* **TO BE DONE**: Write every line of the material out exactly as shown.
# DATASET SECTION start
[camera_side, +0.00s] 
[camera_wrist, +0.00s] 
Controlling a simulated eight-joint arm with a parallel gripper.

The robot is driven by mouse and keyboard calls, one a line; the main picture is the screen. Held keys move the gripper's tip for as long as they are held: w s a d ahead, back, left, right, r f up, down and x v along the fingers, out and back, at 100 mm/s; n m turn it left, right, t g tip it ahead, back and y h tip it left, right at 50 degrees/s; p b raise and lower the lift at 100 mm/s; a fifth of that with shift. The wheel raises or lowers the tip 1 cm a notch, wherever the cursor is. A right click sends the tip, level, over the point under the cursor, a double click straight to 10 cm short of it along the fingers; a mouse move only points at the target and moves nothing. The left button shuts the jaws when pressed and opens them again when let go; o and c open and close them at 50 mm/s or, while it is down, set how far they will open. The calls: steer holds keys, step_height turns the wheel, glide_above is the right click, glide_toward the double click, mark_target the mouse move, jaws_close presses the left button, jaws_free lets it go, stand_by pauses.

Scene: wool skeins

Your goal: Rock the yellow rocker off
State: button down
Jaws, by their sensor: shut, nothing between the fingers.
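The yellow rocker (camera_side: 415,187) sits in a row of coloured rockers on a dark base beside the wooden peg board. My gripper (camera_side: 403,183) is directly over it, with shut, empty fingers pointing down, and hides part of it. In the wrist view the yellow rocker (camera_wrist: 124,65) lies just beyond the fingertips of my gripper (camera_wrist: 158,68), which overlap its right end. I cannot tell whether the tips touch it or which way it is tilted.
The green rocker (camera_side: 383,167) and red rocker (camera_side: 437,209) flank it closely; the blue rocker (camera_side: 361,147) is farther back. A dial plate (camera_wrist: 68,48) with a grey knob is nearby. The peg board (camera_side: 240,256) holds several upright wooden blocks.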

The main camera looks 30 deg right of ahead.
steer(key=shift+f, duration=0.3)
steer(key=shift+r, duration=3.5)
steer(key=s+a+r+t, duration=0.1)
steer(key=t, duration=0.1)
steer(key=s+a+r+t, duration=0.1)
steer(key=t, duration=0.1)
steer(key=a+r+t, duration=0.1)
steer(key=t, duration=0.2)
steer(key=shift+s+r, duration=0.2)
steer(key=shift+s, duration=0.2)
# DATASET SECTION end
* **FINAL ANSWER**:
[camera_side, +0.00s] 
[camera_wrist, +0.00s] 
Controlling a simulated eight-joint arm with a parallel gripper.

The robot is driven by mouse and keyboard calls, one a line; the main picture is the screen. Held keys move the gripper's tip for as long as they are held: w s a d ahead, back, left, right, r f up, down and x v along the fingers, out and back, at 100 mm/s; n m turn it left, right, t g tip it ahead, back and y h tip it left, right at 50 degrees/s; p b raise and lower the lift at 100 mm/s; a fifth of that with shift. The wheel raises or lowers the tip 1 cm a notch, wherever the cursor is. A right click sends the tip, level, over the point under the cursor, a double click straight to 10 cm short of it along the fingers; a mouse move only points at the target and moves nothing. The left button shuts the jaws when pressed and opens them again when let go; o and c open and close them at 50 mm/s or, while it is down, set how far they will open. The calls: steer holds keys, step_height turns the wheel, glide_above is the right click, glide_toward the double click, mark_target the mouse move, jaws_close presses the left button, jaws_free lets it go, stand_by pauses.

Scene: wool skeins

Your goal: Rock the yellow rocker off
State: button down
Jaws, by their sensor: shut, nothing between the fingers.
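The yellow rocker (camera_side: 415,187) sits in a row of coloured rockers on a dark base beside the wooden peg board. My gripper (camera_side: 403,183) is directly over it, with shut, empty fingers pointing down, and hides part of it. In the wrist view the yellow rocker (camera_wrist: 124,65) lies just beyond the fingertips of my gripper (camera_wrist: 158,68), which overlap its right end. I cannot tell whether the tips touch it or which way it is tilted.
The green rocker (camera_side: 383,167) and red rocker (camera_side: 437,209) flank it closely; the blue rocker (camera_side: 361,147) is farther back. A dial plate (camera_wrist: 68,48) with a grey knob is nearby. The peg board (camera_side: 240,256) holds several upright wooden blocks.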

The main camera looks 30 deg right of ahead.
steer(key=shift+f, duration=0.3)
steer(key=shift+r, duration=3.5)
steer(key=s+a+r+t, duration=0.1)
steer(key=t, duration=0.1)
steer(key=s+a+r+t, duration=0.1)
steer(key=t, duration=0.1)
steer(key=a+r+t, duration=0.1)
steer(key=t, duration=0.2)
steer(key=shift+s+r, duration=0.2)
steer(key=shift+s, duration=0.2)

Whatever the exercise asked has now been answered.